'King of Danish painting' Per Kirkeby dies aged 79

Kirkeby began experimenting with performance and architecture in the 1960s, with an emphasis on bricks. In 1973, he launched his first outdoor brick sculpture inspired by Mayan architecture.

COPENHAGEN: Danish painter Per Kirkeby, one of the most influential European artists of the post-war period, has died aged 79, according to his gallery. 

Widely known as a sculptor, filmmaker and an author whose work focused on landscapes, light and colour, Kirkeby died on Wednesday in the city of his birth Copenhagen, the London-based Michael Werner Gallery announced in a statement. 

"Over his career of five decades he developed a personal palette and vocabulary of images derived primarily from observations of the natural world," it said. 

Kirkeby took part in several expeditions to the Arctic and Greenland as a natural history and geology student in the 1950s, and the trips inspired his colourful painting style, which he often described as the ongoing "process of sedimentation". 

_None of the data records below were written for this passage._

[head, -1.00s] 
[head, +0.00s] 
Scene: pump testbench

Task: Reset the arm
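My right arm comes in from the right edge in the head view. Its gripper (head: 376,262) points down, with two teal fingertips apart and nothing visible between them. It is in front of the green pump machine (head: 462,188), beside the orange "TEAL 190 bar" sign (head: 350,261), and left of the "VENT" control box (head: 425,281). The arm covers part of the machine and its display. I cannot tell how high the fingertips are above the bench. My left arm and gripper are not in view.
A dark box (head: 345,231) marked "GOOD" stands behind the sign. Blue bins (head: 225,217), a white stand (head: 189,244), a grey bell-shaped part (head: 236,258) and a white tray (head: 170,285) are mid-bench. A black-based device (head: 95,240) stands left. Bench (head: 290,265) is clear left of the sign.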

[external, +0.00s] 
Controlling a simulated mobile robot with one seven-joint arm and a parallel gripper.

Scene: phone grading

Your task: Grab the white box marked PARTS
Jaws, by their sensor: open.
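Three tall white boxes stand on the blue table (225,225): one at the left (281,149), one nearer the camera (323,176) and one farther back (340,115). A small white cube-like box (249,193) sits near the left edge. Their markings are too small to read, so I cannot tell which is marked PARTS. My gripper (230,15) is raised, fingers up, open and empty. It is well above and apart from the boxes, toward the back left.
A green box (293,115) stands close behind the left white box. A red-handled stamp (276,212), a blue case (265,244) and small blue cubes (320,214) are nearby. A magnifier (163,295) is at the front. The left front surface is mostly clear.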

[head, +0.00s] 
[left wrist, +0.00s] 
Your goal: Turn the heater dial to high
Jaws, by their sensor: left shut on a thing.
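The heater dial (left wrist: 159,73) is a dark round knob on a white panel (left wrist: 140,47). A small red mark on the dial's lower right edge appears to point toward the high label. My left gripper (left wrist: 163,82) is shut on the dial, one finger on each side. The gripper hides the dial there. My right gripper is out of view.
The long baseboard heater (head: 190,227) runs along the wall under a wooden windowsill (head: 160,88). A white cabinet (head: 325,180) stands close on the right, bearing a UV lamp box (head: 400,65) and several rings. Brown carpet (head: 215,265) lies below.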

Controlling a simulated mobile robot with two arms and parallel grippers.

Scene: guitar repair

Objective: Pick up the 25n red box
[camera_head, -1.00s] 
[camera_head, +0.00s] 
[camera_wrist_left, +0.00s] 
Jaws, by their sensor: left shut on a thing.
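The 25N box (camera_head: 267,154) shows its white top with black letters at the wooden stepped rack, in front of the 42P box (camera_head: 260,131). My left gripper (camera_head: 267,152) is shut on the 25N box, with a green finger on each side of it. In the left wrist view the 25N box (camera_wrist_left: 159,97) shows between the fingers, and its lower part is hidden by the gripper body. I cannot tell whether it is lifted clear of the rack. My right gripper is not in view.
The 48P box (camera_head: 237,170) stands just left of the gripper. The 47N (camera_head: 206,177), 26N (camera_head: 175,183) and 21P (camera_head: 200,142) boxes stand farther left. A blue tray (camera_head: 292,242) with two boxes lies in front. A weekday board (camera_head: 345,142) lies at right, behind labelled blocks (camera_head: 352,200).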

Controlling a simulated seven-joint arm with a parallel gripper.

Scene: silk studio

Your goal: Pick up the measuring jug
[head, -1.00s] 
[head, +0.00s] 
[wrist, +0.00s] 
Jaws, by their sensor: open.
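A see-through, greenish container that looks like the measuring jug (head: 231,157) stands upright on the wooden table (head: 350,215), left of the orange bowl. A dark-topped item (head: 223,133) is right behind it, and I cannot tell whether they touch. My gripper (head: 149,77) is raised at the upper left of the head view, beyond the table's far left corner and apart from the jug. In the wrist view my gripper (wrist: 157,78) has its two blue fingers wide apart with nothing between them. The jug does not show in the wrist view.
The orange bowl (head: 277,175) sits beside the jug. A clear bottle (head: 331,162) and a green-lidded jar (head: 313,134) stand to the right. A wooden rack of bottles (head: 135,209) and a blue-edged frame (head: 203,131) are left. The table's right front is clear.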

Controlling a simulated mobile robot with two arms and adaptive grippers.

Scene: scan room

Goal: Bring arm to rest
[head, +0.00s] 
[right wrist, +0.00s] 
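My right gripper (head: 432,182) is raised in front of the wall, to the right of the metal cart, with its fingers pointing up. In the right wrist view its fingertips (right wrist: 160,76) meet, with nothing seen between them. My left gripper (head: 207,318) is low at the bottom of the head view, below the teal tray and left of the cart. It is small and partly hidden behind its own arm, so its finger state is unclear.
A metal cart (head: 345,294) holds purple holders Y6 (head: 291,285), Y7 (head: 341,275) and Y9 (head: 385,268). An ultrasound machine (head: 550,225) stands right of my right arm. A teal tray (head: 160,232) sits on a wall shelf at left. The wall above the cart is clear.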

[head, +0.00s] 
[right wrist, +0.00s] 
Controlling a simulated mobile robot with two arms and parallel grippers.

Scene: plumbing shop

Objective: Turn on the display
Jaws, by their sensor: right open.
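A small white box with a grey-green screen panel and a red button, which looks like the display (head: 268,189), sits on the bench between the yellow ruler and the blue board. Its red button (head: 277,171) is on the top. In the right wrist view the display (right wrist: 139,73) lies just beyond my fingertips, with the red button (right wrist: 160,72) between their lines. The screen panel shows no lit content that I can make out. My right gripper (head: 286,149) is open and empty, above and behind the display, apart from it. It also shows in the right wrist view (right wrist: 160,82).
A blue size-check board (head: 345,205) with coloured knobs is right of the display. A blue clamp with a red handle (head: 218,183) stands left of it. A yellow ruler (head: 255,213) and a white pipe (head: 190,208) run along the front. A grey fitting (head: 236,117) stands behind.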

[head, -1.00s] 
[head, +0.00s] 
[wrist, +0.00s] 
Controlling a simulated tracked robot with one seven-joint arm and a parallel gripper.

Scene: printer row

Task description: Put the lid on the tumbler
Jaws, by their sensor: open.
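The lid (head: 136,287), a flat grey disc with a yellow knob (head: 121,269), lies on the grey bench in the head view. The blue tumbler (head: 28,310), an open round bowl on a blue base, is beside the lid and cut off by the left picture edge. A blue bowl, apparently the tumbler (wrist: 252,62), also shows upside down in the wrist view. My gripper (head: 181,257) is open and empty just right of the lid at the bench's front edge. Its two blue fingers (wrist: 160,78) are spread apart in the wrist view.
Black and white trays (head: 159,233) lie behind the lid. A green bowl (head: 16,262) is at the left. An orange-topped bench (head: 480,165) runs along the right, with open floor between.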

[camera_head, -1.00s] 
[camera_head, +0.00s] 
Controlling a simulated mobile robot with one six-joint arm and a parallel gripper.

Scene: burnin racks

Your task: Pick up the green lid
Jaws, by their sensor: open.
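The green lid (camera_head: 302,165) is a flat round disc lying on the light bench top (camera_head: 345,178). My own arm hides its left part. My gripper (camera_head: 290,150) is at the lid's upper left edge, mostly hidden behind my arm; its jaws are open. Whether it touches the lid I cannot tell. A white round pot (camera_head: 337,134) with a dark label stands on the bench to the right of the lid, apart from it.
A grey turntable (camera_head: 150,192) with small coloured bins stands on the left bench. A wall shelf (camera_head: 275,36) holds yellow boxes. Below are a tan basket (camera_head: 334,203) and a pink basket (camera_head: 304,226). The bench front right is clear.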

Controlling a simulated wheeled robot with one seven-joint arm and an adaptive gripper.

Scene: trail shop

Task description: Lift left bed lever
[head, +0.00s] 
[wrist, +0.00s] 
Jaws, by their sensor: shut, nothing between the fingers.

Described as the "king of Danish painting" by the Danish media, Kirkeby's death comes after he fell down a staircase and suffered a brain injury in 2013, announcing an end to his work two years later, according to Ritzau news agency.

Kirkeby began experimenting with performance and architecture in the 1960s, with an emphasis on bricks. In 1973, he launched his first outdoor brick sculpture inspired by Mayan architecture.

He was also the mastermind behind the video chapters of Danish director Lars von Trier's 1996 melodrama "Breaking the Waves".

Recognised for his costume and stage design for the New York City Ballet's "Swan Lake" (1999) and "Romeo and Juliet" (2007) productions, Kirkeby is survived by his wife Mari Anne Duus and their four children.